Per prima arriva la nausea. La tallona da vicino una trave.
La trave si poggia delicata ma decisa sulla fronte.Non voglio aprire gli occhi.
Forse, se riuscissi a risprofondare nell'incoscienza.
E invece un pensiero risale in superficie al ritmo lento della nauseabonda risacca. Stamattina dovevi andare a correre. Altri prendono forma. Lentamente. Magari sei ancora in tempo. Apro uno spiraglio tra le ciglia. No, fuori c'è luce e prega di essere in tempo per andare in Studio. E adesso che cazzo scrivo sul blog?
Quell'altro fa i doppi allenamenti. Le ripetute. I fartlek (a me 'sti fartlek han sempre saputo di flatulenza). I lunghi della domenica. Le scariche sul Naviglio.
A me fanno ancora male le gambe dall'altra sera e sono fatto di gelatina. A me piace la gelatina. Mi piace anche la birra: scura, densa e doppio malto. Dalle 4 pinte in su, ovviamente. Insieme ho dovuto accompagnarci anche una decina di sigarette, non se poteva proprio fare a meno.
Sulla sedia di fianco al letto riposano pantaloncini, scaldamuscoli aderenti, calze, maglietta, mini giacchino tecnico e il fido GPS. Ai piedi del letto ci sono anche le scarpe da running. Era tutto pronto, ero stato diligente, mi ero portato avanti, non volevo perdere tempo a cercare le cose. Estote parati, mi ripetevano ai Boyscout: siate pronti. Sono sempre pronto. Alla bisboccia sicuramente.

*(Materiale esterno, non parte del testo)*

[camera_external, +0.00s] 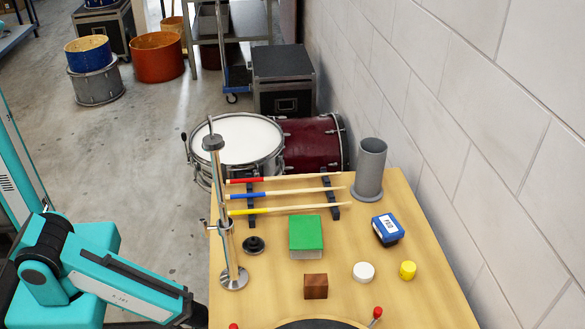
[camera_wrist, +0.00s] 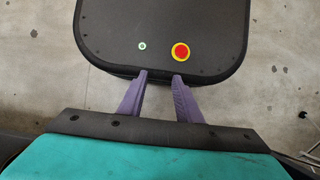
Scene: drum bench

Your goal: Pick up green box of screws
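The green box (camera_external: 306,234) sits on the wooden bench (camera_external: 400,295), near its middle, with a green top and a pale front side. A brown wooden block (camera_external: 315,287) stands just in front of it. My arm is at the lower left in the external view, left of the bench, and my gripper does not clearly show there. In the wrist view my gripper (camera_wrist: 161,78) has two purple fingers set apart with nothing between them. The wrist view shows a dark panel with a red and yellow button (camera_wrist: 180,52), and the green box is not in it.
A metal stand (camera_external: 222,215) rises at the bench's left edge. Drumsticks (camera_external: 285,193) lie on a rack behind the box, beside a grey cylinder (camera_external: 370,170). A blue box (camera_external: 387,229), white disc (camera_external: 363,271) and yellow cylinder (camera_external: 407,270) are to the right. A wall borders the right.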

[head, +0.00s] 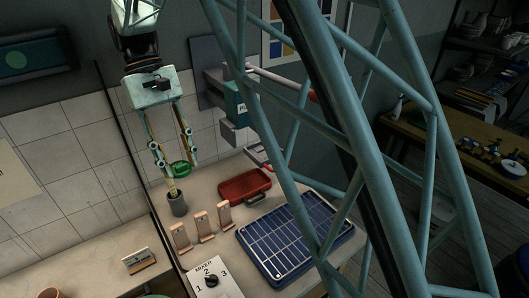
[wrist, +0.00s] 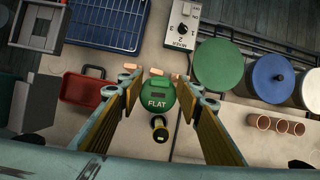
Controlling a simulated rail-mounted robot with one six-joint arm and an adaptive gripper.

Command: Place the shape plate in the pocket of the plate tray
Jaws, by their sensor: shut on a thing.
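A shallow red tray with a handle (head: 245,186) lies on the worktop to the right, and in the wrist view (wrist: 87,88) to the left of the plate. I cannot tell for sure that it is the plate tray, and no pocket is clear.
Three small pinkish stands (head: 203,227) are in front. A blue gridded rack (head: 295,237) and a mixer dial box (head: 211,279) stand nearby. A wall-mounted grey device (head: 236,108) is behind.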

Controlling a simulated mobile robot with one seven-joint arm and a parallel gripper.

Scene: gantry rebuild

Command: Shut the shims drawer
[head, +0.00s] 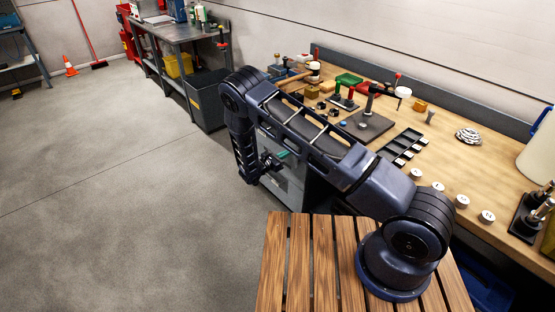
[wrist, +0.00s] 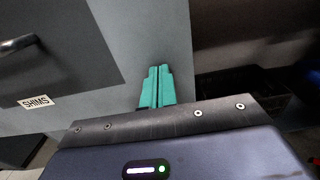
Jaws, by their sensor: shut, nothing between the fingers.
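The shims drawer front (wrist: 75,45) is a flat grey panel on the left of the wrist view, with a white "SHIMS" label (wrist: 36,102) and a dark bar handle (wrist: 18,45) partly cut off at the left edge. A lighter grey strip borders the panel. I cannot tell how far the drawer stands out. My gripper's teal fingers (wrist: 156,87) are shut together and empty, to the right of the label and handle, before the lighter strip. Contact cannot be told. In the head view my gripper (head: 282,154) is beside the grey drawer cabinet (head: 296,188), largely hidden by my arm.
The wooden workbench (head: 455,155) above the cabinet carries tools, a black tray (head: 401,147) and several round pieces. The concrete floor (head: 110,165) to the left is open.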

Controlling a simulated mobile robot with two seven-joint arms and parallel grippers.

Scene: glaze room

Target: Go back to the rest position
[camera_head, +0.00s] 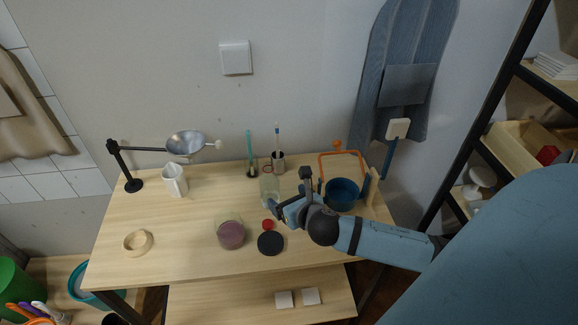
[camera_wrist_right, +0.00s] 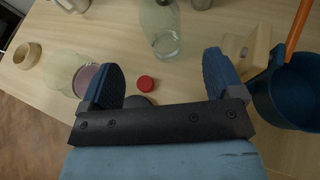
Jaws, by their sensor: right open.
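My right gripper (camera_head: 276,208) reaches in from the right over the wooden table (camera_head: 180,245), near the clear glass bottle (camera_head: 268,186). In the right wrist view its two blue fingers (camera_wrist_right: 165,82) are wide apart with nothing between them. Beyond the fingertips stand the glass bottle (camera_wrist_right: 165,45) and a small red cap (camera_wrist_right: 146,83) on the table. A glass jar of purple glaze (camera_head: 231,235) and a dark round disc (camera_head: 271,243) are just left of and below the gripper. My left gripper is not in view.
A blue pot (camera_head: 342,194) stands close beside my right arm, with an orange frame (camera_head: 342,155) behind it. A white pitcher (camera_head: 175,181), a metal bowl on a stand (camera_head: 186,143) and a wooden ring (camera_head: 138,242) are at the left. Dark-framed shelves (camera_head: 485,130) rise at right.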

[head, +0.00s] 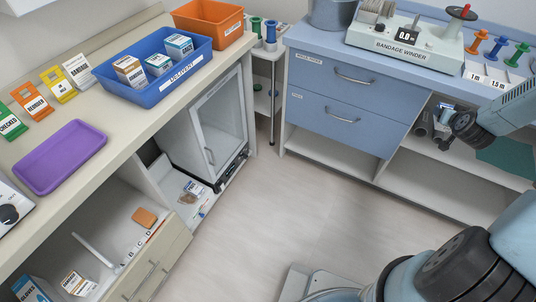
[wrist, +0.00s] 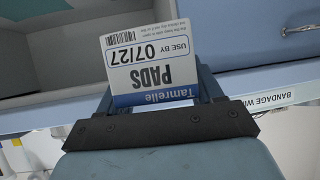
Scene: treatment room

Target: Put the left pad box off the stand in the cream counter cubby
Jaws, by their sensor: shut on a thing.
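A white and blue pad box (wrist: 148,62), marked PADS and use by 07/27, sits between the fingers of my gripper (wrist: 158,92) in the wrist view. Its print appears upside down there. In the head view my gripper (head: 444,116) is small and partly hidden by my wrist, in front of the open part of the blue counter (head: 350,128) at the right. The cream counter (head: 130,95) runs along the left. Its open cubby (head: 125,222) holds a few items. I cannot make out the stand.
On the cream counter are a blue delivery tray (head: 158,92) with several boxes, an orange bin (head: 208,22) and a purple tray (head: 60,157). A glass-door cabinet (head: 215,125) stands beneath. A bandage winder (head: 405,42) stands on the blue counter. The floor (head: 285,215) between is clear.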

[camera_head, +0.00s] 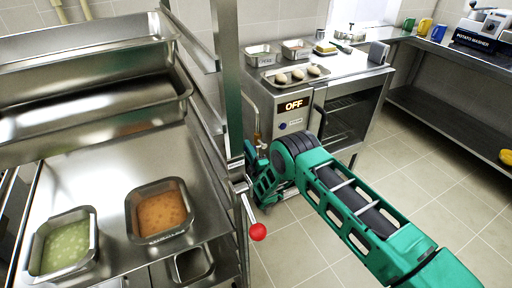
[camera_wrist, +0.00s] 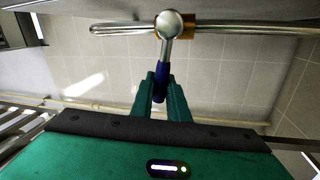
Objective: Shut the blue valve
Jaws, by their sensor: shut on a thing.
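The blue valve shows in the wrist view as a blue lever handle (camera_wrist: 160,84) below a round metal knob (camera_wrist: 168,24). A metal pipe with a brass fitting (camera_wrist: 189,27) runs left to right behind it. The handle points down in the picture, roughly crosswise to the pipe. My gripper (camera_wrist: 161,88) has its two green fingers shut on the handle, one on each side. In the head view my gripper (camera_head: 262,172) is low beside the rack post, near a brass-coloured pipe (camera_head: 256,139). The blue handle is hidden there.
A lever with a red ball (camera_head: 258,231) sticks out from the metal rack (camera_head: 231,100) close to my gripper. Pans of green (camera_head: 66,247) and orange food (camera_head: 162,211) stand on the rack's left. An oven (camera_head: 345,115) reading OFF is behind. The tiled floor (camera_head: 425,185) is open at right.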

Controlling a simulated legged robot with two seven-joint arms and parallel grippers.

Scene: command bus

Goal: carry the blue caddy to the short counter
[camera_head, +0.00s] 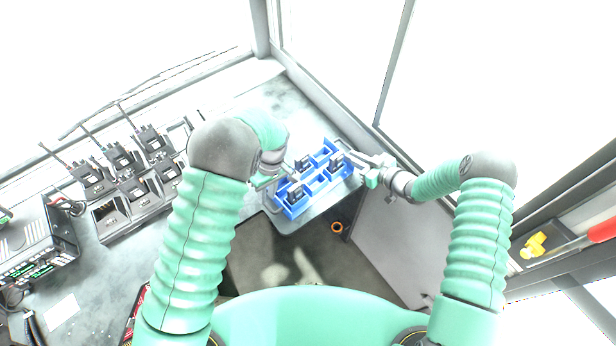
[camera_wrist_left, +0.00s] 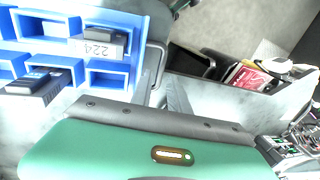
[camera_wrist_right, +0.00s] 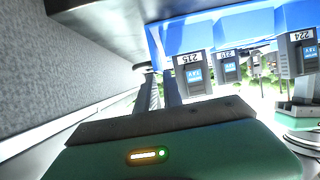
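The blue caddy (camera_head: 329,180) is over the pale counter corner (camera_head: 291,222) in the head view, with several dark radios in its compartments. I cannot tell whether it touches the surface. My left gripper (camera_head: 270,181) is at its left end; in the left wrist view the narrow fingers (camera_wrist_left: 176,95) meet the grey end handle (camera_wrist_left: 155,72) beside the caddy's blue wall (camera_wrist_left: 119,52). My right gripper (camera_head: 366,170) is at its right end; in the right wrist view its close-set fingers (camera_wrist_right: 161,93) reach the handle below the blue wall (camera_wrist_right: 218,27). The fingertips are partly hidden.
Several radios in chargers (camera_head: 128,180) stand on the long counter to the left, with a radio set (camera_head: 38,245) at far left. A grey panel (camera_head: 385,242) drops beside the caddy at right. An orange ring (camera_head: 337,227) shows below. Windows rise behind.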

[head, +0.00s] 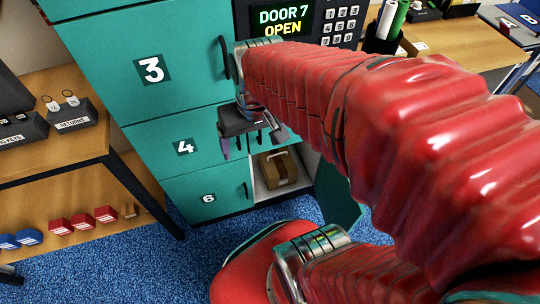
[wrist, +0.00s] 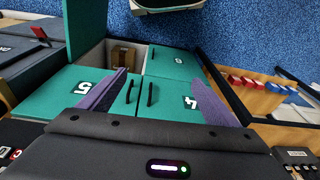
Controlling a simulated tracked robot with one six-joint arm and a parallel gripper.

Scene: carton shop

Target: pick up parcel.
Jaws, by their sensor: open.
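A brown cardboard parcel (head: 278,170) with a tape strip sits inside the open low compartment of the teal locker. It also shows in the wrist view, small, at the upper left (wrist: 122,56). My gripper (head: 250,146) is in front of the locker, above and left of the parcel and apart from it. In the wrist view its two purple fingers are spread wide with nothing between them (wrist: 160,77). The open teal door (head: 338,196) stands out at the right of the compartment; part of it is hidden behind my arm.
Closed locker doors 3 (head: 180,60), 4 (head: 178,145) and 6 (head: 206,196) have protruding dark handles. A display (head: 282,22) reads "DOOR 7 OPEN". A wooden shelf unit (head: 70,150) with red and blue boxes stands left. Blue carpet (head: 120,270) in front is clear.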

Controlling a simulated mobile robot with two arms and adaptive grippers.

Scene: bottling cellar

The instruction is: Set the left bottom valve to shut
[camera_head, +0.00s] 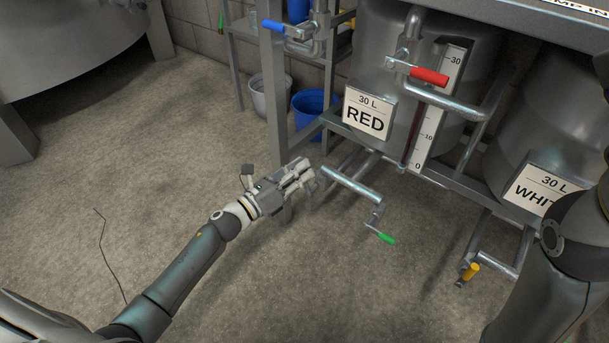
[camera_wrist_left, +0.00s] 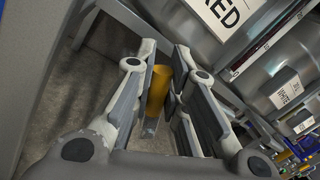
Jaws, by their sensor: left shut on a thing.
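My left gripper (camera_head: 304,174) is at the left end of the pipe (camera_head: 350,186) below the tank labelled RED. In the left wrist view a yellow handle (camera_wrist_left: 158,88) stands between the two fingers of this gripper (camera_wrist_left: 162,108), which is shut on it. In the head view the gripper hides this handle and its valve body, so its setting cannot be told. A green-handled valve (camera_head: 379,235) hangs at the right end of the same pipe. My right arm enters at the right of the head view; its gripper is out of view.
Above are a blue-handled valve (camera_head: 282,27) and a red-handled valve (camera_head: 428,76). A yellow-handled valve (camera_head: 470,270) hangs below the WHITE tank. A frame post (camera_head: 274,95) rises near my left gripper. Buckets stand behind it.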

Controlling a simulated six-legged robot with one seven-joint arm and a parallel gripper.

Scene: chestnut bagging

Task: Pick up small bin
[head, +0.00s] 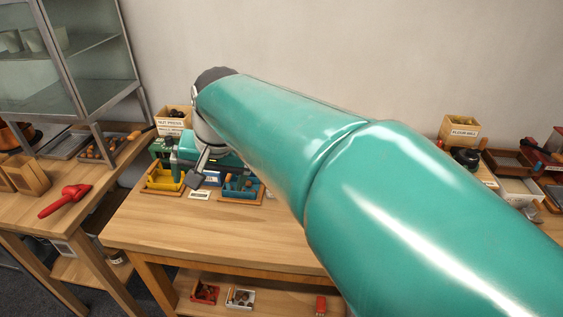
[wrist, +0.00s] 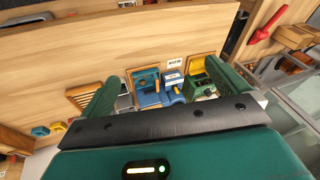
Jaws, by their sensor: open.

Arrivato in Studio alzo gli occhi verso la tabella di allenamento. Lei mi ricambia muta. Non c'è molto da dire, in effetti. Il programma di allenamento sta lì, perfetto nella sua progressione verso la maratona di Roma. La città eterna è il vero obbiettivo. Imo a Roma!
Per intanto stasera mi aspettano un po' di chilometri. Un bel po', e proprio oggi che il freddo riesce a penetrarmi sin nelle ossa. Per fortuna c'è la nebbia, che pietosa nasconde le mie gesta agli occhi indiscreti degli altri runners, quelli veri.